Maka perjuangan untuk meningkatkan budaya sikap hidup masyarakat harus terus menerus semakin hari diperkuat, dipertajam, untuk selalu berpihak terhadap peran perempuan dalam organisasi dan pembangunan.
Tentu saja harus bermula dari sektor pendidikan, perjuangan budaya tersebut dilakukan. Mulai dari lingkungan yang terkecil, keluarga hingga dunia pendidikan. Sebab adanya kungkungan budaya yang membuat minimnya peran perempuan di segala lini kehidupan berbangsa dan bernegara.
Perlu keberpihakan sebagai salah satu contoh menopang serta menerapkan secara konsekwen menerapkan UU 30 persen mengenai kehadiran perempuan di parlamen.
Demikian juga mencermati masih lemahnya perlindungan terhadap tenaga kerja perempuan baik di dalam maupun diluar negeri. Dinegara-negara maju, saat istri melahirkan, suami juga mendapatkan cuti. Sehingga dengan demikian, ada peran suami diharapkan turut serta dalam proses kelahiran hingga kehidupan anak nantinya tidak melulu harus perempuan sendiri.

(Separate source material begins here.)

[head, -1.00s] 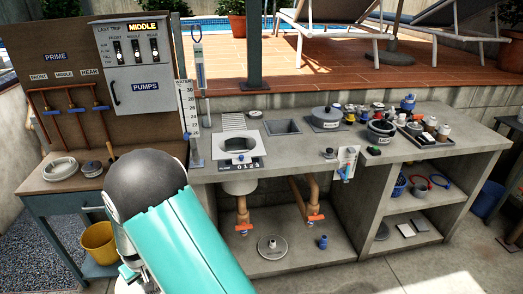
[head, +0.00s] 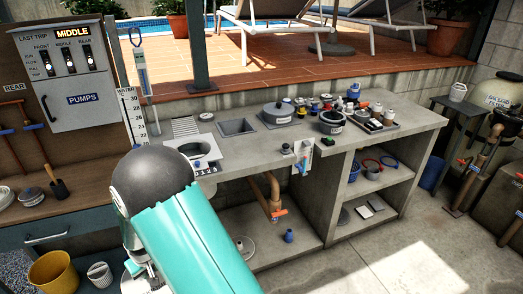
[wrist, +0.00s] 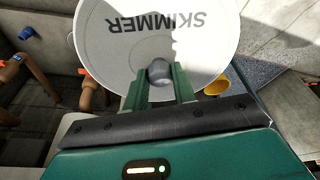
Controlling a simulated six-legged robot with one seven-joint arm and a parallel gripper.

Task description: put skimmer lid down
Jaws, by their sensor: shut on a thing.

Sejalan dengan asas demokrasi. (demos: warga, rakyat; kratos: wewenang, kekuasaan). Asas demokrasi sebenarnya sederhana sekali. Yaitu keputusan dibuat bukan hanya oleh sepihak saja, melainkan juga secara bersama dalam kesetaraan baik laki-laki maupun perempuan.

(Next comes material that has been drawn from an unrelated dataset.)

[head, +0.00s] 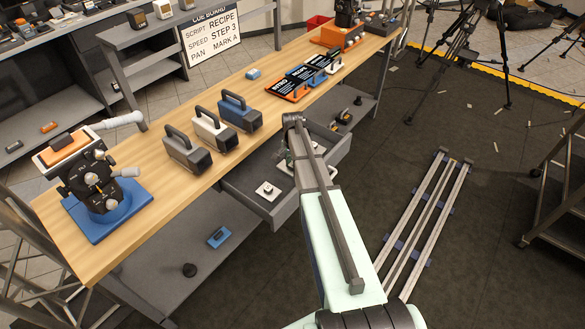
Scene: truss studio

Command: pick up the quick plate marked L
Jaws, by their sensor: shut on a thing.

Tetapi dalam kehidupan berbangsa dan bernegara, begitu banyak kericuhan terjadi di sekitar asas yang sederhana ini. Kericuhan terjadi karena keputusan dibuat sepihak sehingga tidak diterima oleh pihak yang lain. Keterlibatan yang seimbang antara perempuan dan laki- laki akan mengakomodir asas demokrasi. Baik laki- laki maupun perempuan, harus mau dan rela menjadi pemimpin yang berbagi, menghargai demi kepentingan bersama. Dalam komunitas demokratis, baik laki maupun perempuan dimampukan untuk berpartisipasi dan berkontribusi.
Hidup dalam negara akan menjadi bermutu dan bermakna kalau baik lelaki maupun perempuan saling menghargai, dan saling mengikutsertakan. Yang memimpin mau memahami aspirasi yang dipimpin. Yang dipimpin mau turut berperan serta.

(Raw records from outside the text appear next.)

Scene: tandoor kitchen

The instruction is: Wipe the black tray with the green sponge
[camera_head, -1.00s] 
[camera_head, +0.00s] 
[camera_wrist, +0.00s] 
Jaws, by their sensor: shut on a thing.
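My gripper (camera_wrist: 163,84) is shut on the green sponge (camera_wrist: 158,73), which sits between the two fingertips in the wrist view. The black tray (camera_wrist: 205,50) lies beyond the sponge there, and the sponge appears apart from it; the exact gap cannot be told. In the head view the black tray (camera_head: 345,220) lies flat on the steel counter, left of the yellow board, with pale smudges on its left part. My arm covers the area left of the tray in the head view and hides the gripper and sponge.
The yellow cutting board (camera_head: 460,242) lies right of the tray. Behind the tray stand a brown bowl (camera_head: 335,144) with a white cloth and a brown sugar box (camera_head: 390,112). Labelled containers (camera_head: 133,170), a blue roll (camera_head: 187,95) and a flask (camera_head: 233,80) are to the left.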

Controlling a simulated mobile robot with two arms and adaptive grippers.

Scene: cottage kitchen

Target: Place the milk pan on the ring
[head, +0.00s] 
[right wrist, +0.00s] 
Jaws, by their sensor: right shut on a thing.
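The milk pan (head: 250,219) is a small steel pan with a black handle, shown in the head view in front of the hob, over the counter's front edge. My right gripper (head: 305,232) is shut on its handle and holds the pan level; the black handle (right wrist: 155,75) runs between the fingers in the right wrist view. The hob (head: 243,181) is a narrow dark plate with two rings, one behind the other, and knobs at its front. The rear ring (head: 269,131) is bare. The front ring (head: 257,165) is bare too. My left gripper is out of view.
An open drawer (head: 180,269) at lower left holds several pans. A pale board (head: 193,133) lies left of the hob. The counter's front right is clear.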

Pro terhadap perempuan Indonesia berarti turut membuat keputusan, UU, kebijakan, dan menentukan arah kebijakan aspek-aspek terhadap perempuan Indonesia, turut menentukan arah kebijakan aspek- aspek hidup perempuan Indonesia dan turut serta bertanggung jawab dalam pelaksanaannya.
Untuk itu diperlukan sikap budaya yang berpihak, UU yang berpihak, pendidikan yang mendukung, sikap semua laki- laki yang berjiwa besar menuju persamaan gender, yang tidak takut untuk berbagi kekuasaan. Demokrasi bukan hanya asas, melainkan sikap hidup yang menghargai dan memberi tempat bagi perempuan- perempuan Indonesia baik di dalam organisasi maupun pembangunan.
Menyukai ini:
Suka Memuat...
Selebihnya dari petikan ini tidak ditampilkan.